Which investments are best for tax-deferred account?

 

By Mary Beth Franklin
Maturity News Service

The key advantage of stashing money in a tax-deferred retirement account isn't just that you'll pay less to the government this year, but that your investments will compound faster than in a taxable account. The result is usually a larger retirement nest egg even after the funds are taxed upon withdrawal.

In tax-deferred accounts such as a 401(k), a Simplified Employee Pension (SEP) plan, Individual Retirement Account (IRA) or a Keogh plan for the self-employed, dividends and interest income are not subject to tax until funds are withdrawn after retirement. This means not only lower taxes in the current year but also a larger base in each successive year for that year's growth. Hence, the overall accumulation is accelerated.

Some types of investments work better than others in these accounts. Here are some general Guidelines to consider when funding your tax-deferred retirement account.

 

Tax-free bonds.
One investment you should never put inside a tax-deferred account is tax-exempt bonds. That's because the interest is already tax-free, which is why tax-exempts generally yield less than comparable taxable bonds.

If you put tax-exempts inside a retirement account, the earnings will be taxed as regular income when you withdraw them. The result would be to turn a tax-free investment into a taxable one - and that's not a wise move.

 

Taxable bonds and bond mutual funds.
These investments are excellent candidates for inclusion in your tax-deferred retirement account.
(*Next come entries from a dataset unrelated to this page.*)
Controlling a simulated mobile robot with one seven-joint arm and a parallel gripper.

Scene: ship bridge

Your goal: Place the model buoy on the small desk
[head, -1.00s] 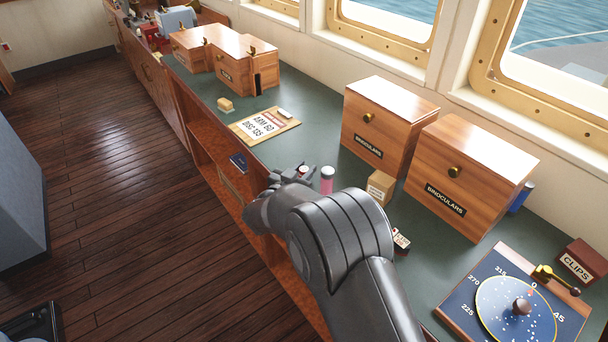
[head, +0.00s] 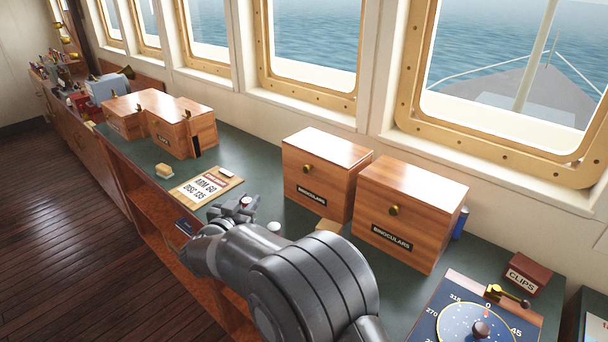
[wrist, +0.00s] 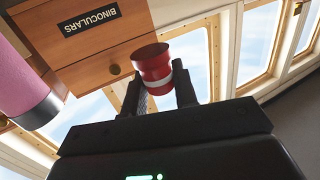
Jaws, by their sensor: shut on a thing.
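The model buoy, a small red cylinder with a white band (wrist: 153,66), is between my gripper's two dark fingers (wrist: 160,92) in the wrist view. The gripper is shut on it. I cannot make out a small desk apart from this long counter.
A pink cylinder (wrist: 18,85) is close by in the wrist view. Two wooden binoculars boxes (head: 327,172) (head: 410,212) stand right of my gripper. A label card (head: 206,187) lies beyond it, with more wooden boxes (head: 160,122) farther left. A clips box (head: 526,274) and dial board (head: 445,315) are at right.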

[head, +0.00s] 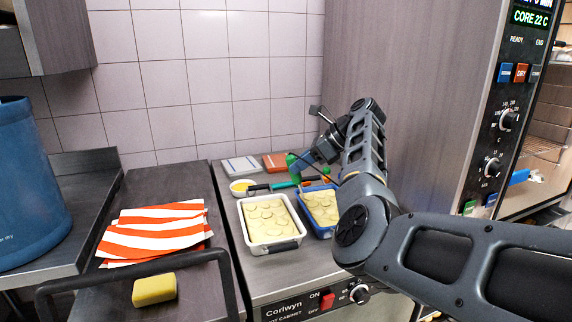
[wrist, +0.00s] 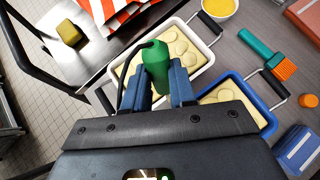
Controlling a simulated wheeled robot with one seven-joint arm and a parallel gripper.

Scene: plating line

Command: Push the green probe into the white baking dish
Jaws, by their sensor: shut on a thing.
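The green probe (wrist: 157,66) is between the blue fingers of my gripper (wrist: 160,92), which is shut on it. A black cable curves from the probe to the left. Its tip is hidden. In the head view the probe (head: 292,163) and my gripper (head: 304,160) are up behind the dishes, partly hidden by my arm. The white baking dish (head: 275,247), filled with pale sliced food, stands on the steel cabinet top. In the wrist view the white dish (wrist: 206,62) lies beyond and around the probe; I cannot tell any contact.
A blue baking dish (head: 323,231) with similar food stands right beside the white one. A yellow-filled bowl (head: 242,187) and a teal-handled brush (wrist: 256,43) lie behind. A striped cloth (head: 155,232) and a yellow sponge (head: 154,289) are left. The tall oven panel (head: 500,130) rises at right.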

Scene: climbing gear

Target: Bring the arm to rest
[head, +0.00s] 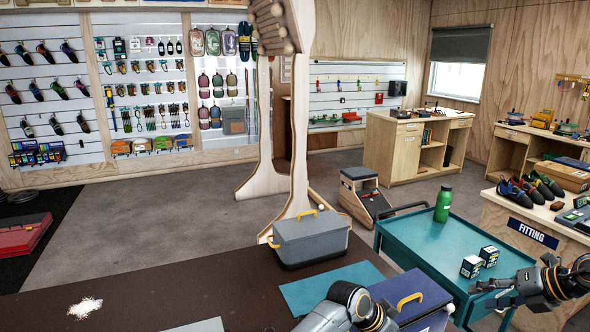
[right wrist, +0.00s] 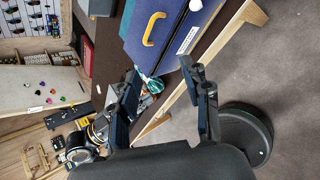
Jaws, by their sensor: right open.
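My right gripper (head: 486,293) is in the lower right of the head view, in front of the teal cart's right side. Its arm comes in from the right edge. In the right wrist view its two dark fingers (right wrist: 160,82) are spread apart with nothing held between them. Past them lies a blue case (right wrist: 158,30) with a yellow handle, on a dark counter. In the head view this blue case (head: 425,298) stands at the bottom, partly hidden by one of my arm links. My left gripper does not show.
The teal cart (head: 418,236) carries a green bottle (head: 444,203) and two small boxes (head: 471,266) close to my right gripper. A fitting table (head: 510,215) with shoes is at right.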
The income from taxable bonds and bond mutual funds is subject to federal and state taxes. By holding them in a qualified retirement plan you defer those taxes until you withdraw them in retirement, when your tax bracket may be lower because your annual income is reduced.

This tax deferral is particularly valuable for deep discount and zero coupon bonds, which generate no current income but incur annual taxes.

 

Dividend-producing stocks and income mutual funds.
Like bonds, individual stocks and stock mutual funds whose returns come mostly from dividends, not price appreciation, should be kept in tax-deferred retirement accounts.

 

Growth stocks.
Financial experts are divided on the wisdom of keeping these stocks in tax-deferred accounts.

Some say it is better to keep these stocks in taxable accounts because most of their gain is from price appreciation, which you don't pay taxes on until you sell the stock. When you do sell a growth stock, it is taxed at the capital gains rate, which is often lower than a taxpayer's regular income tax rate.

The maximum capital gains tax is 28 percent, while personal tax rates for upper-income taxpayers can go as high as 39.6 percent.

If growth stocks are held inside a retirement account, you might be trading in a 28 percent capital gains tax for a higher tax rate, depending on your income and tax bracket. You also lose the ability to offset capital gains with capital losses when stock is held inside a retirement plan.

However, a 1995 study in the Journal of Investing says this strategy of keeping growth stocks out of your retirement accounts works only if you buy and hold a stock for a long time.

If you are an active trader, you may do better putting the stocks inside your tax-deferred account. That way you'll be taxed only once when you withdraw the funds rather than paying taxes on each transaction.

 

Higher turnover mutual funds.
Mutual funds investing in growth stocks may be good candidates for inclusion in your tax-deferred retirement account. That's because these funds usually buy and sell a lot of stocks each year.

By law, they are required to pass 98 percent of their net investment earnings, including capital gains, on to their shareholders. Unless you keep them in a tax-deferred account, you'll be taxed on these gains each year.

 

Consider interest rates.
Since tax-deferred retirement accounts have limits on how much you can contribute each year, don't use up those quotas with low-yielding investments like money market funds. Why protect something that is only earning 3 percent or 5 percent interest? Better to reserve this valuable tax deferral for investments that warrant protection.

On the other hand, if yields were to rise significantly in the future, it might make sense to shelter interest income from taxes with a tax-deferred account.

Whatever you invest in, the most important thing is to contribute as much as possible to your tax-deferred account. Not only will you pay less on current income and increase your future retirement income, but you may also reduce your taxable income if your contribution qualifies for a tax deduction.